Passion is energy. Feel the power of focusing on what excites you.

Oprah Winfrey

Think about those activities that are autotelic (Love for the sake of doing) for you. Whether it be reading, playing drums, walking the dog, yoga, karaoke, meditation, any activity at all where you feel like you’re in flow when you’re doing it. According to a study I did in early 2019, 90% of study participants found a strong link between at least 3 of their 5 talents (as per StrengthsFinder) and their autotelic activity. Talents at play are fertile ground for helping you uncover your purpose.

My Purpose

Although I knew my purpose before I read this book (I used to call it my strength statement). The exercises in this book helped me uncover a slightly longer version.

I love helping people loosen the mental knot by stimulating their thinking with unorthodox connections.

I suggest you list as many items as you can remember in the 3 sections, write down your first draft sentence that connects the experiences, show it to a few trusted confidants and ask for their input. Feel free to download this worksheet. https://docs.google.com/document/d/10s9VLRgFRmwC2pRWx10q5kC9TgeFH0YmFyECxSXXhsk/edit?usp=sharing

When you step into the room of your purpose, you feel a surge of clarify, focus and confidence. Thank you Nick Craig for such a succinct summary of what that room feels like.

Physics and Flow…. Or is it Fysics and Phlow?

Everyone’s talents are unique.

Flow is the overlap between peak performance and joy in practicing one’s talents.

Focusing on a few key strength areas can make a profound difference.

These are good reasons to write a strength statement, not an easy exercise but definitely worth it. 

Strength statements are your talents manifest. Unique to you but can be used over and over again; a description of you in flow.  

If I only had one strength statement, it would be;

I love helping people loosen the mental knot

Hopefully this tells you about me; I love to think, I love to learn, I love translating what I know into your context in such a way that you come up with a few powerful ideas.

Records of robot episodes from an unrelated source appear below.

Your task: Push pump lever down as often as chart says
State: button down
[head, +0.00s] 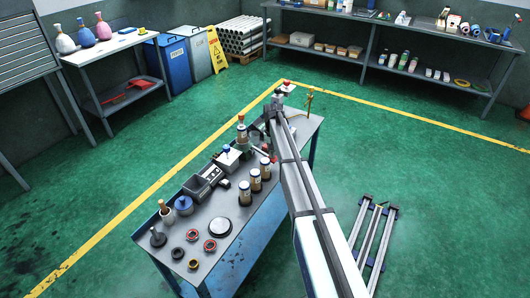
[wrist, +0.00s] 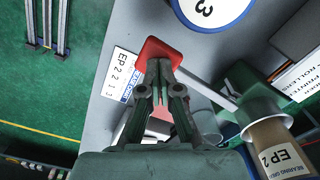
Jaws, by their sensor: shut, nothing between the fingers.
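In the wrist view, a red pad (wrist: 163,52) sits at the end of a light grey bar (wrist: 208,90), which looks like the pump lever. The bar runs right to a green block (wrist: 245,88). My gripper (wrist: 160,72) is shut and empty, its fingertips at the near edge of the red pad; I cannot tell whether they touch it. A white card (wrist: 122,72) reading EP with digits lies left of the pad, partly hidden by my gripper.
A round white plate marked 3 (wrist: 208,8) with a blue rim is at the top of the wrist view. Green floor surrounds the bench.

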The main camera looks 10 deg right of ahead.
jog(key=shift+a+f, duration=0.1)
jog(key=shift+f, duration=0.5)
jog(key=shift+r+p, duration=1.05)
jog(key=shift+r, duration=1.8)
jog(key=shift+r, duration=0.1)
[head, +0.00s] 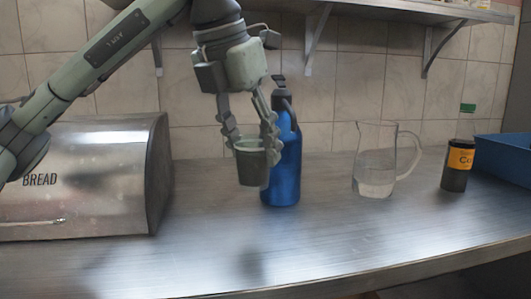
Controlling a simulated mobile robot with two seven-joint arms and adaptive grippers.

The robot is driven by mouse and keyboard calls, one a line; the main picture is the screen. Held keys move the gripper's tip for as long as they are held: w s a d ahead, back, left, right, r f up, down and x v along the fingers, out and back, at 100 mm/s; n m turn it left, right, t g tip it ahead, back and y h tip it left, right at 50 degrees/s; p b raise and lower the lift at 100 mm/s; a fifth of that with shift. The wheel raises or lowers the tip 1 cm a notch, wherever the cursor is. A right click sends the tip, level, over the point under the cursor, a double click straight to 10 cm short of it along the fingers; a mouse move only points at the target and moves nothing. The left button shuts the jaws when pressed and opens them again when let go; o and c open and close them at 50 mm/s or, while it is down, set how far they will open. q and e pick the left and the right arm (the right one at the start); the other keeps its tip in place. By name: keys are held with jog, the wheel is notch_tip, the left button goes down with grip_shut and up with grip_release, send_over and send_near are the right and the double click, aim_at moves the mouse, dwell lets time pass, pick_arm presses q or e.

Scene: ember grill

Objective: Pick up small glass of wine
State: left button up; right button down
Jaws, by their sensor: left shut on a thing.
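My left gripper (249,138) points down in the head view, with its fingers closed around a small grey-green glass (253,171). The glass hangs upright between the fingertips, and a dark shadow on the counter below suggests it is above the surface. What is inside the glass cannot be made out. My right gripper is not in view.
A blue bottle (284,165) stands close behind and to the right of the glass. A clear pitcher (375,168), a dark can with an orange label (457,168) and a blue bin (506,158) stand farther right. A metal bread box (95,190) fills the left. The front counter is clear.

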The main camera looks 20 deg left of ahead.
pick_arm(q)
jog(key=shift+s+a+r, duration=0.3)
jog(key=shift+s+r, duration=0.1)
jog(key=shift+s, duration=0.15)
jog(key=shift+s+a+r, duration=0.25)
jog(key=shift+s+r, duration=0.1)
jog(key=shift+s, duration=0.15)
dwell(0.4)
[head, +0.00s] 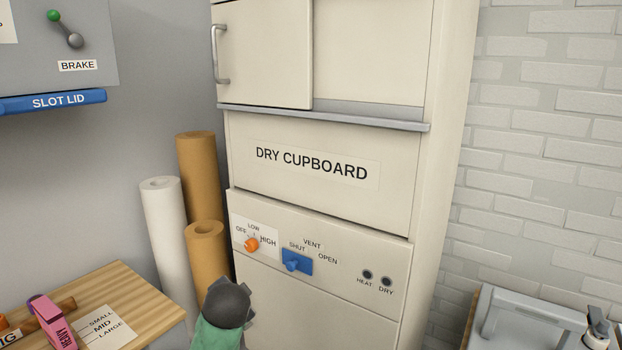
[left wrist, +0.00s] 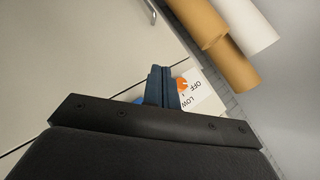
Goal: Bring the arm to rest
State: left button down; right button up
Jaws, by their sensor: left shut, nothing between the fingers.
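My left gripper (left wrist: 162,84) shows in the left wrist view with its two blue-grey fingers together and nothing between them. Behind the fingers is the cupboard's front, with the orange knob (left wrist: 182,84) partly hidden. In the head view a dark grey and green part, which looks like my left arm, rises at the bottom in front of the dry cupboard (head: 325,205); the fingers cannot be made out there. My right gripper is in neither view.
The cupboard panel carries an orange knob (head: 252,244) and a blue vent slider (head: 297,262) at the SHUT side. Paper rolls (head: 196,165) stand left of it. A grey tray (head: 530,318) is at lower right.

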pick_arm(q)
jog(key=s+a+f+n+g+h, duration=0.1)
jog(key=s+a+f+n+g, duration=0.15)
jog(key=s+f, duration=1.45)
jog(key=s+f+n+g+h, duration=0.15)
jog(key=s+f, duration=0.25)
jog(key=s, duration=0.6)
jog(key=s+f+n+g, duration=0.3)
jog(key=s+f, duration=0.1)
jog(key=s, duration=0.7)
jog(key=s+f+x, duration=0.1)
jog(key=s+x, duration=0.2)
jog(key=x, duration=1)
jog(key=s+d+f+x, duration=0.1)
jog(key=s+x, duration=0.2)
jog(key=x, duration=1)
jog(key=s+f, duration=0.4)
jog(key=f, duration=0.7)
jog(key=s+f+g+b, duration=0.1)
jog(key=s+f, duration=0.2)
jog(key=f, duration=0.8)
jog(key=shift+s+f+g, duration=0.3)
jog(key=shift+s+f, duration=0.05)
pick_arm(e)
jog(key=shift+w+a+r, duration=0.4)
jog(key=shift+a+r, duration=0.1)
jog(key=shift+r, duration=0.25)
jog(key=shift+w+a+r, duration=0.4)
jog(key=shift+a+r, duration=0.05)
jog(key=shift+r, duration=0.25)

As someone once said to me; ‘Everything that didn’t matter dissipated until I could see clearly’. That is very rewarding to me. 

 Someone I work with, Jen, created a strength statement for herself;

I use energy efficiently to stimulate the building of momentum to overcome challenges.

I think we all resonate with this one, either because we welcome and appreciate it in others or we aspire to have it in ourselves or both.

I’ve also heard Jen say many a time, ‘time to rip off the bandage’.

Then it clicked.

In physics, Power is the rate at which energy is transferred, used or transformed. Energy transfer can be used to do work, so Power is rate at which Work is performed. 

Power = Work/Time

Imagine you do 100 units of work over 100 hours. Average power (1 unit/hour) may be so weak that people barely notice.  Do the same work in 1 hour and your power is now 100 times greater, that’s packing quite a punch.

Your power output is 10X higher if you run a mile in 6 minutes versus walk it in an hour, even though you’re doing the same amount of work in both cases.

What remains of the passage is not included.